### PROBLEM DESCRIPTION
Output every entry exactly, from the first line to the last.
• • • • •
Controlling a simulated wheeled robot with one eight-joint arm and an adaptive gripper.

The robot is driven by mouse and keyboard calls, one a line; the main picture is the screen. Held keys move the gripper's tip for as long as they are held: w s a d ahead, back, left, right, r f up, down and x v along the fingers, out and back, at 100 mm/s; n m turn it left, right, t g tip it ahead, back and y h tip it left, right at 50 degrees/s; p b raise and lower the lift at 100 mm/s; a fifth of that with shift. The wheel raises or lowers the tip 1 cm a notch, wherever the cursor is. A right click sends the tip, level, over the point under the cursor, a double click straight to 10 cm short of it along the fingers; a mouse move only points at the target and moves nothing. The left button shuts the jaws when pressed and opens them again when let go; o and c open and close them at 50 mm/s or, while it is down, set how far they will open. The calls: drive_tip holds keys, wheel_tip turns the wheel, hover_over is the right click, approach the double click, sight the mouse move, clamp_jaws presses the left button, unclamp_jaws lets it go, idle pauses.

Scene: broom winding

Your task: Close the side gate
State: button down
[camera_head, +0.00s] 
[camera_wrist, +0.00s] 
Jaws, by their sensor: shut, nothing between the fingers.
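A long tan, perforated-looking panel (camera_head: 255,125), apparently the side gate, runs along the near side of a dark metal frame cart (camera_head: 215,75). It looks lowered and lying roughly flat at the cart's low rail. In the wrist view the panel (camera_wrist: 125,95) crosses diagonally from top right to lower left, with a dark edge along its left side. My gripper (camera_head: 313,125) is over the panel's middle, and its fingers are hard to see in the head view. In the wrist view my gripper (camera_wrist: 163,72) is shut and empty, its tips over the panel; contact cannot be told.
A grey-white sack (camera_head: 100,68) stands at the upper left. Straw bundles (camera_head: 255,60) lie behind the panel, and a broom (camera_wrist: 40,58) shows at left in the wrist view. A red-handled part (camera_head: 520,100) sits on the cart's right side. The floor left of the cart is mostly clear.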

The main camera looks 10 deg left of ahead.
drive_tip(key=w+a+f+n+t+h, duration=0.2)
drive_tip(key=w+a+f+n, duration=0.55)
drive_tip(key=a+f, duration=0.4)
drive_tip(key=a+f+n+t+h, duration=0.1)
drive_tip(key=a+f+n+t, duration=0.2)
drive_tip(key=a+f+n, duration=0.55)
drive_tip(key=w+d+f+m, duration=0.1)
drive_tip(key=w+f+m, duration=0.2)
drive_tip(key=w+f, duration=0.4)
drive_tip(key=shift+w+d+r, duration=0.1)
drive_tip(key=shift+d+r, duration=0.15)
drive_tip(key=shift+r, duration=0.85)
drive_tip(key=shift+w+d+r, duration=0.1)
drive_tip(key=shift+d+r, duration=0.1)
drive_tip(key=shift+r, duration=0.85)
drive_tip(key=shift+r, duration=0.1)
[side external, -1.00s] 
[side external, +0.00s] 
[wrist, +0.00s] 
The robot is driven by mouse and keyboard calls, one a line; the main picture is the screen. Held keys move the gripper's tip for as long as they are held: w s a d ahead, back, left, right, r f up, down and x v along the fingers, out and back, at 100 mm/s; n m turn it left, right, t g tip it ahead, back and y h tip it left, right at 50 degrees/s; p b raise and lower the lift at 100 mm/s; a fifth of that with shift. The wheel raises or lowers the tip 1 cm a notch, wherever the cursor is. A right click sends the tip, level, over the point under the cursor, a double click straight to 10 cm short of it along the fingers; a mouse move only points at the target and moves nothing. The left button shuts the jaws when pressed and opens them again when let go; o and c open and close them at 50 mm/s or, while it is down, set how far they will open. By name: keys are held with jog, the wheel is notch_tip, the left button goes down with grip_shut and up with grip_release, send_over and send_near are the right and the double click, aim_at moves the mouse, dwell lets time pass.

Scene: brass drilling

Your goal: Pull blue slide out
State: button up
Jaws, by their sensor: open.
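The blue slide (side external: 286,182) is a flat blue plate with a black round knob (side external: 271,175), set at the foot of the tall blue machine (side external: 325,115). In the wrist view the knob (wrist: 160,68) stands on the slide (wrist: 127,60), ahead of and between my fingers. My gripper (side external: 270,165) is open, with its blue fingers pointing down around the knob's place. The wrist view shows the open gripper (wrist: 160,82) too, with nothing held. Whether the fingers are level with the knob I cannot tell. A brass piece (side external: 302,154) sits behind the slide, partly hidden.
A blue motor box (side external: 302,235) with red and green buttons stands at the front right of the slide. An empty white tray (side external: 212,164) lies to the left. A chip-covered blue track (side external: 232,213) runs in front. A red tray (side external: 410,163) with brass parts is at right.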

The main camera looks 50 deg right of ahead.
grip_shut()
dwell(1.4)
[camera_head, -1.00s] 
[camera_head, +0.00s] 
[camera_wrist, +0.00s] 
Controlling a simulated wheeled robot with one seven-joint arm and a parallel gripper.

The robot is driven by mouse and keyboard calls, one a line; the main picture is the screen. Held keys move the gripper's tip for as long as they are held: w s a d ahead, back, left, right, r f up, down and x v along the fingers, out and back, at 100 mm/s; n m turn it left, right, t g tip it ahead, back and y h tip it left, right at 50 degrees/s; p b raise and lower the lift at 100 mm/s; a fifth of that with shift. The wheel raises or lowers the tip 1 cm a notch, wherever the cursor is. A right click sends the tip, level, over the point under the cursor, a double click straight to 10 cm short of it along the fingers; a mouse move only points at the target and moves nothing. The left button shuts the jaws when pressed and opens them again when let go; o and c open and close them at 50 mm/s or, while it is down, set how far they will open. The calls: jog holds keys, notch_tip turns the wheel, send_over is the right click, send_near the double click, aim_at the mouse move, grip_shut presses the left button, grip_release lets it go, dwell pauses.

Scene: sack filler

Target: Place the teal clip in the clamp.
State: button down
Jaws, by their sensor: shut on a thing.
• • • • •
### RESULT OF THE TASK
Controlling a simulated wheeled robot with one eight-joint arm and an adaptive gripper.

The robot is driven by mouse and keyboard calls, one a line; the main picture is the screen. Held keys move the gripper's tip for as long as they are held: w s a d ahead, back, left, right, r f up, down and x v along the fingers, out and back, at 100 mm/s; n m turn it left, right, t g tip it ahead, back and y h tip it left, right at 50 degrees/s; p b raise and lower the lift at 100 mm/s; a fifth of that with shift. The wheel raises or lowers the tip 1 cm a notch, wherever the cursor is. A right click sends the tip, level, over the point under the cursor, a double click straight to 10 cm short of it along the fingers; a mouse move only points at the target and moves nothing. The left button shuts the jaws when pressed and opens them again when let go; o and c open and close them at 50 mm/s or, while it is down, set how far they will open. The calls: drive_tip holds keys, wheel_tip turns the wheel, hover_over is the right click, approach the double click, sight the mouse move, clamp_jaws presses the left button, unclamp_jaws lets it go, idle pauses.

Scene: broom winding

Your task: Close the side gate
State: button down
[camera_head, +0.00s] 
[camera_wrist, +0.00s] 
Jaws, by their sensor: shut, nothing between the fingers.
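A long tan, perforated-looking panel (camera_head: 255,125), apparently the side gate, runs along the near side of a dark metal frame cart (camera_head: 215,75). It looks lowered and lying roughly flat at the cart's low rail. In the wrist view the panel (camera_wrist: 125,95) crosses diagonally from top right to lower left, with a dark edge along its left side. My gripper (camera_head: 313,125) is over the panel's middle, and its fingers are hard to see in the head view. In the wrist view my gripper (camera_wrist: 163,72) is shut and empty, its tips over the panel; contact cannot be told.
A grey-white sack (camera_head: 100,68) stands at the upper left. Straw bundles (camera_head: 255,60) lie behind the panel, and a broom (camera_wrist: 40,58) shows at left in the wrist view. A red-handled part (camera_head: 520,100) sits on the cart's right side. The floor left of the cart is mostly clear.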

The main camera looks 10 deg left of ahead.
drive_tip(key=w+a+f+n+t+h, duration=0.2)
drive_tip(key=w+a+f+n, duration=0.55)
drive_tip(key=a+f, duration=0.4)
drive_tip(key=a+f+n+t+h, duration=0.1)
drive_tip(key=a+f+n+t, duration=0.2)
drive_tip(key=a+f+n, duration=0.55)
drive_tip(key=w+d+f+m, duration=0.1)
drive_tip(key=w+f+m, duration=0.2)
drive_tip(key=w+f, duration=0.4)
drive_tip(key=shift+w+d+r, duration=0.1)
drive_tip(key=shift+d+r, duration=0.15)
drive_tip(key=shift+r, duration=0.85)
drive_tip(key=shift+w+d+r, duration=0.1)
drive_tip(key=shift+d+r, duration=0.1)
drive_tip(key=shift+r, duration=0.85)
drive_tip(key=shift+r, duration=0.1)
[side external, -1.00s] 
[side external, +0.00s] 
[wrist, +0.00s] 
The robot is driven by mouse and keyboard calls, one a line; the main picture is the screen. Held keys move the gripper's tip for as long as they are held: w s a d ahead, back, left, right, r f up, down and x v along the fingers, out and back, at 100 mm/s; n m turn it left, right, t g tip it ahead, back and y h tip it left, right at 50 degrees/s; p b raise and lower the lift at 100 mm/s; a fifth of that with shift. The wheel raises or lowers the tip 1 cm a notch, wherever the cursor is. A right click sends the tip, level, over the point under the cursor, a double click straight to 10 cm short of it along the fingers; a mouse move only points at the target and moves nothing. The left button shuts the jaws when pressed and opens them again when let go; o and c open and close them at 50 mm/s or, while it is down, set how far they will open. By name: keys are held with jog, the wheel is notch_tip, the left button goes down with grip_shut and up with grip_release, send_over and send_near are the right and the double click, aim_at moves the mouse, dwell lets time pass.

Scene: brass drilling

Your goal: Pull blue slide out
State: button up
Jaws, by their sensor: open.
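The blue slide (side external: 286,182) is a flat blue plate with a black round knob (side external: 271,175), set at the foot of the tall blue machine (side external: 325,115). In the wrist view the knob (wrist: 160,68) stands on the slide (wrist: 127,60), ahead of and between my fingers. My gripper (side external: 270,165) is open, with its blue fingers pointing down around the knob's place. The wrist view shows the open gripper (wrist: 160,82) too, with nothing held. Whether the fingers are level with the knob I cannot tell. A brass piece (side external: 302,154) sits behind the slide, partly hidden.
A blue motor box (side external: 302,235) with red and green buttons stands at the front right of the slide. An empty white tray (side external: 212,164) lies to the left. A chip-covered blue track (side external: 232,213) runs in front. A red tray (side external: 410,163) with brass parts is at right.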

The main camera looks 50 deg right of ahead.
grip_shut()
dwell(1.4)
[camera_head, -1.00s] 
[camera_head, +0.00s] 
[camera_wrist, +0.00s] 
Controlling a simulated wheeled robot with one seven-joint arm and a parallel gripper.

The robot is driven by mouse and keyboard calls, one a line; the main picture is the screen. Held keys move the gripper's tip for as long as they are held: w s a d ahead, back, left, right, r f up, down and x v along the fingers, out and back, at 100 mm/s; n m turn it left, right, t g tip it ahead, back and y h tip it left, right at 50 degrees/s; p b raise and lower the lift at 100 mm/s; a fifth of that with shift. The wheel raises or lowers the tip 1 cm a notch, wherever the cursor is. A right click sends the tip, level, over the point under the cursor, a double click straight to 10 cm short of it along the fingers; a mouse move only points at the target and moves nothing. The left button shuts the jaws when pressed and opens them again when let go; o and c open and close them at 50 mm/s or, while it is down, set how far they will open. The calls: jog holds keys, notch_tip turns the wheel, send_over is the right click, send_near the double click, aim_at the mouse move, grip_shut presses the left button, grip_release lets it go, dwell pauses.

Scene: sack filler

Target: Place the teal clip in the clamp.
State: button down
Jaws, by their sensor: shut on a thing.

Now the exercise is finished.